In researching Bellefonte’s history, I came across a petition dated August 31, 1821 by Roland Curtin as he asked the Orphans Court of Centre County for some of Dunlop’s land to pay off debts that John owed him. Curtin wrote that "John Dunlop died in debt..." That got my attention. How did a man who built at least four homes in this area with
hundreds of men working for him and one who owned over 10,000 acres of land die in debt?
That sent me to do some further research in which I came across ledgers of John G. Lowrey (Lowry). Lowrey and Dunlop were cousins. John brought J.G. to Belle Font when Lowrey was only nineteen years of age. John made him a manager of his Belle Font Forge operation and later Lowrey serve as Prothonotary and Treasurer of Centre County. He and Judge Charles Huston would become the administrators of Dunlop’s estate.
John G. Lowrey presented to the Centre County Court in September, 1836, 16 pages of his hand written Administration Accounts of Dunlop’s estate. Those records show $78,281.24 as debts owed and paid out of Dunlop’s estate.
Lowrey writes in his beautiful script:
"In presenting the within and foregoing Statement and account the undersigned, the principal and acting administrator in the estate makes the following additional Statement. That nearly all the business of Settling the said estate was attended to by him, that he collected and received the money and debts due, and paid the debts of the estate, that the within and foregoing account he verily believes to be a just and true account and Statement, and that if any error or omission should be discovered on examination before the Registry he is desirous that Such error or omission Should be corrected.
"From the Situation and extent of the business of the intestate at the time of his decease, and from the amount of debts to be paid, the Settling the business of the estate became tedious and expensive, extending into different&distant places occasioning considerable expense in traveling and in postage, in traveling to Pittsburg [sic], to Zanesville Ohio - to Huntingdon&Chambersburg - Several times to Carlisle to attend a law Suit there, to Danville, Milton - Williamsport, Jersey Shore different times, a law Suit to attend in the County of Columbia. Several times on the land business of the estate to Harrisburg and Philadelphia.. Once to New York City endeavouring to sell the West Branch lands to men residing there, who had before viewed the lands with the intention of purchasing. Several times up the West Branch with persons viewing the lands and in endeavouring to preserve the timber etc. A number of Suits brought against the administrations before Justices of the Peace, in many of which costs and expences [sic] of witnesses had to be paid which are not in included in the foregoing account. Etc. Etc. J G Lowrey"
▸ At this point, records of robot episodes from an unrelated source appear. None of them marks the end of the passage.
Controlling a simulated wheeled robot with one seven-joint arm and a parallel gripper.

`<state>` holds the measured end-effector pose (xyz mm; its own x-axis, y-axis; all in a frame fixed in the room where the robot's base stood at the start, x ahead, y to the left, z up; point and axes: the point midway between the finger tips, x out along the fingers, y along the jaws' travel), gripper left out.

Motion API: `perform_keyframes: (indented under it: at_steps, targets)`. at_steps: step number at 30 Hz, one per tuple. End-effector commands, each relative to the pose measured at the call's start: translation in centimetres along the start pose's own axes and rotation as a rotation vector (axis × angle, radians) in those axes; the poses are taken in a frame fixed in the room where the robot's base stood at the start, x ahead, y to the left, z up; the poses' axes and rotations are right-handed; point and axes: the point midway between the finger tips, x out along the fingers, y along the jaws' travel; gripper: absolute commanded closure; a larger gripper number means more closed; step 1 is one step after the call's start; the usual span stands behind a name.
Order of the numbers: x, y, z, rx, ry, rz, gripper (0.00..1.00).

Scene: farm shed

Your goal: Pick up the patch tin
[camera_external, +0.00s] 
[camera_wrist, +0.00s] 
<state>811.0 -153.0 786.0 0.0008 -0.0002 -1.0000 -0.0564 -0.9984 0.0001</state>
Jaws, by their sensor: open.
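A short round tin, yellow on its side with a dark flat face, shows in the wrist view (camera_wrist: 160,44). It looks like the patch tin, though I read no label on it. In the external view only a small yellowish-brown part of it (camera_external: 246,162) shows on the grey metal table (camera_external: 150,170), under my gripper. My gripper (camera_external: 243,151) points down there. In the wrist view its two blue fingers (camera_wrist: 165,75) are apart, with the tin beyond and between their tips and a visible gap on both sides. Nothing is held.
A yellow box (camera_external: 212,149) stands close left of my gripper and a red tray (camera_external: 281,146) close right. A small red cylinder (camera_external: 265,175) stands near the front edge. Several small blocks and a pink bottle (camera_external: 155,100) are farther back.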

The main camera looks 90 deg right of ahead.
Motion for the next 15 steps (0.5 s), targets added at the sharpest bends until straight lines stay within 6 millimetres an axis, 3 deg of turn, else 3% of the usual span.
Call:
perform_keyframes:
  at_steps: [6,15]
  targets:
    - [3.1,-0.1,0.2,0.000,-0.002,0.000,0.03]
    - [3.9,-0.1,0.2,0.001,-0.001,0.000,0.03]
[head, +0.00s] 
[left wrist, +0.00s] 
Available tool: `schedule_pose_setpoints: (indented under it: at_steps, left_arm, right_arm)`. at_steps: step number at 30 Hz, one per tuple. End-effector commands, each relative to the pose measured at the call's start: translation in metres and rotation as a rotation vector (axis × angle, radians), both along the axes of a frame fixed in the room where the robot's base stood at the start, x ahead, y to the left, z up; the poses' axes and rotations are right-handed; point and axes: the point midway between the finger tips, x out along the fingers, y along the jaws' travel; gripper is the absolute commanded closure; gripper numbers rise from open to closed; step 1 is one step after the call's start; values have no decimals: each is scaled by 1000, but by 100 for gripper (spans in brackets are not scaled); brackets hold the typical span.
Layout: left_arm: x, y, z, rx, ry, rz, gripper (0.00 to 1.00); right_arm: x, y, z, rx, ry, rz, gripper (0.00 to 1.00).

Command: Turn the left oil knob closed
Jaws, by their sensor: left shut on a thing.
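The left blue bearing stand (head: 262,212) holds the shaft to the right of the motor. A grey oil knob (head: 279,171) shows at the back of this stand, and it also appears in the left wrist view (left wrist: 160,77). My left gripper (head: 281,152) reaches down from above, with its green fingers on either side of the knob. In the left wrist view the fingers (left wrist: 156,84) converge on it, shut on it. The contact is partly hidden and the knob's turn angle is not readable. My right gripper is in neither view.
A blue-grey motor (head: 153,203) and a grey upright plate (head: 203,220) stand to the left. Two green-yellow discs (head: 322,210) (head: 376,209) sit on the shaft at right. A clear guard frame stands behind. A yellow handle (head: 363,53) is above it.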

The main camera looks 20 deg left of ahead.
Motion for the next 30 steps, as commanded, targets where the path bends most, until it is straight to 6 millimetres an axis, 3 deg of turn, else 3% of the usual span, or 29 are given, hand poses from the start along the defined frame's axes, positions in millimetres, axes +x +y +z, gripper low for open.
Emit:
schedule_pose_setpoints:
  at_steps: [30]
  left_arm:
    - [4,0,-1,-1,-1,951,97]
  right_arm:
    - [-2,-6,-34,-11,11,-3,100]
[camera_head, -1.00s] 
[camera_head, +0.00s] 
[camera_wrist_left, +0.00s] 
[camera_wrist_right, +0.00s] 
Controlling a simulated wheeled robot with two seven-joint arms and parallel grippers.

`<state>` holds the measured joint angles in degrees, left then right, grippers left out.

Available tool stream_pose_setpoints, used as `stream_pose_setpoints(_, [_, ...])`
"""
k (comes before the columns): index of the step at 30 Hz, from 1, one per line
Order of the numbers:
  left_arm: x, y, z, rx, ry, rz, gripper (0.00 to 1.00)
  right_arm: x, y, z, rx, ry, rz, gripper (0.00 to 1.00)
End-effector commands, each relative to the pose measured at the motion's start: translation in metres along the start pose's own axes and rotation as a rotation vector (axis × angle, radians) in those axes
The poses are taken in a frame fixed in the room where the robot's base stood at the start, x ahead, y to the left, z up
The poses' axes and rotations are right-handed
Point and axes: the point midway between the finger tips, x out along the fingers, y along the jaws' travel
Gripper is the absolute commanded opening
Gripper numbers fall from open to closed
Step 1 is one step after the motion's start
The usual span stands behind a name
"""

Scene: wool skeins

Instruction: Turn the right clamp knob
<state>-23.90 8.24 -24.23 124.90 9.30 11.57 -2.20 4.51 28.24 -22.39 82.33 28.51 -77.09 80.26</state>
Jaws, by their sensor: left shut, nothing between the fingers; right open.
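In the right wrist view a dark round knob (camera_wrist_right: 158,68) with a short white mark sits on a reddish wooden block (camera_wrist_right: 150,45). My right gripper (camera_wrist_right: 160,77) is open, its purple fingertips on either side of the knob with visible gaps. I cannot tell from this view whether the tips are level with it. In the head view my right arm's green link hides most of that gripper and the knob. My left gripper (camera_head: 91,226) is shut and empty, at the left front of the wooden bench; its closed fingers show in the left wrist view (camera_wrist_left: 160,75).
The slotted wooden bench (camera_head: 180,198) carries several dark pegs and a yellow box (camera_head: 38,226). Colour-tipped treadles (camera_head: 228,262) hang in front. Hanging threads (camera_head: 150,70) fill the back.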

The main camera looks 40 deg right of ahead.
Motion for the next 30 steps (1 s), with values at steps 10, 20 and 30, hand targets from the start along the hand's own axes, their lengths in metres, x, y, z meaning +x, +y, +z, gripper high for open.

Note again that Dunlop died October, 1814, but it took Lowrey until September, 1836 to get all debts of the estate settled – 22 years later! And check out all the traveling Lowrey needed to make. These trips had to be made on horseback and/or wagon and stage coaches. There are no trains yet and even the major roads are still dirt. To settle Dunlop’s accounts had to take many months of travel and, as Lowrey wrote, it was "tedious and expensive." But the estate was settled.
~ Bellefonte Secrets, MARCH 2010, Volume 2, Edition XII
The Valentine brothers and their cousin, William Thomas, would purchase all of Dunlop’s iron holdings for about $15,000 by 1821. There also were those who owed Dunlop money when he died, and those debts were collected by Lowrey which helped to pay off Dunlop’s creditors. John was living on credit, just like many do today, buying lands or property with the promise of future payments. Unfortunately, for Eliza and his four children, the debts became due with Dunlop’s sudden death.
Romans 13:8 (NIV) "Let no debt remain outstanding, except the continuing debt to love one another, for he who loves his fellow-man has fulfilled the law."